In addition, the facts of this case bring it within the holding of this Court in Knutson v. State of Montana (1984), 211 Mont. 126, 683 P.2d 488, where this Court stated:
“There is no need for semantics in this case, however. The immunity statute applies to judicial acts with no stated limitation. It applies to protect the state and governmental agencies whenever the judicial power of the state is put to use in a judicial action ....
“Knutson argues on appeal that the immunity statute does not apply here because the Department of Institutions breached its duty to determine the good time to which he was entitled and to notify the District Court accordingly. She contends that the District Court in this case acted only as a vehicle through which the harm caused by the Department of Institutions affected her. That argument is a substantial change in theory from her earlier complaint in this case, yet it avails Knutson nothing. Sentences are pronounced by courts, not by the Department of Institutions. Knutson’s sentencing was the result of a judicial act.
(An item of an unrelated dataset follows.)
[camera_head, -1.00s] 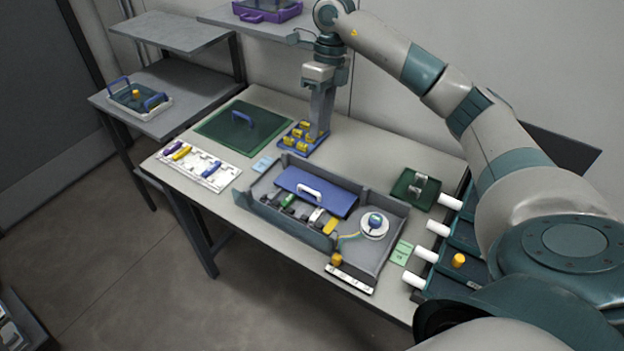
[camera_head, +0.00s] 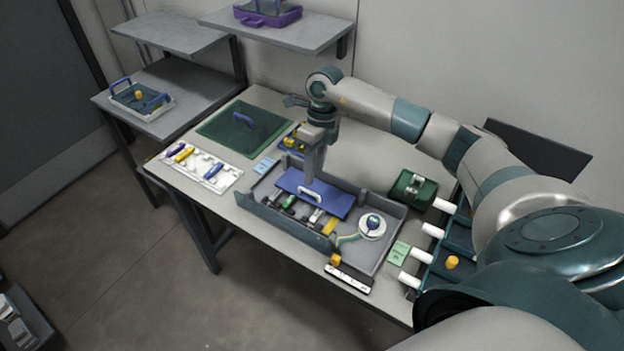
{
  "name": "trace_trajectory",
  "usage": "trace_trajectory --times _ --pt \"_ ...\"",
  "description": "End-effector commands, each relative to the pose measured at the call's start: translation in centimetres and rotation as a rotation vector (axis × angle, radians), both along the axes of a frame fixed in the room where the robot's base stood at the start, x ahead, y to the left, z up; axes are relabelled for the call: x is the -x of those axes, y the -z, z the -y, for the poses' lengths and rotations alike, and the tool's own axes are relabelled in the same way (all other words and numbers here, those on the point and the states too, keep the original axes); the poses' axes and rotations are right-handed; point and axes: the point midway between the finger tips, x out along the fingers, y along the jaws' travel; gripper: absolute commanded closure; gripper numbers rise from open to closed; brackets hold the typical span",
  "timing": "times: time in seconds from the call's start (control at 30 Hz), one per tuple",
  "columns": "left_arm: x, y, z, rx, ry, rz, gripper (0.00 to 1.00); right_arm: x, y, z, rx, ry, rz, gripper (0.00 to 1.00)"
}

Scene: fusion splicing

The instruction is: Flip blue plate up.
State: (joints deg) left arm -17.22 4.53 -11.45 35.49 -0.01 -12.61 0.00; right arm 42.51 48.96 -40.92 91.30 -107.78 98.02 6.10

Further, the immunity statute protects any governmental agency involved in the judicial act of sentencing.” (Emphasis added.) (Citations omitted.)
Knutson held that a computation of good time by the Department of Institutions was included as a part of the judicial act of sentencing. *512The Court points out that sentences are pronounced by courts and not by the Department of Institutions — that is of course applicable here because the sentence ultimately determined was not pronounced by Bennett but by the district judge. Knutson further emphasizes that “the immunity statute protects any governmental agency involved in the judicial act of sentencing.” The holding of Knutson applies here.
I dissent from the majority conclusion that the actions of Bennett were not entitled to judicial immunity under § 2-9-112, MCA.
JUSTICE HARRISON concurs in the foregoing dissent.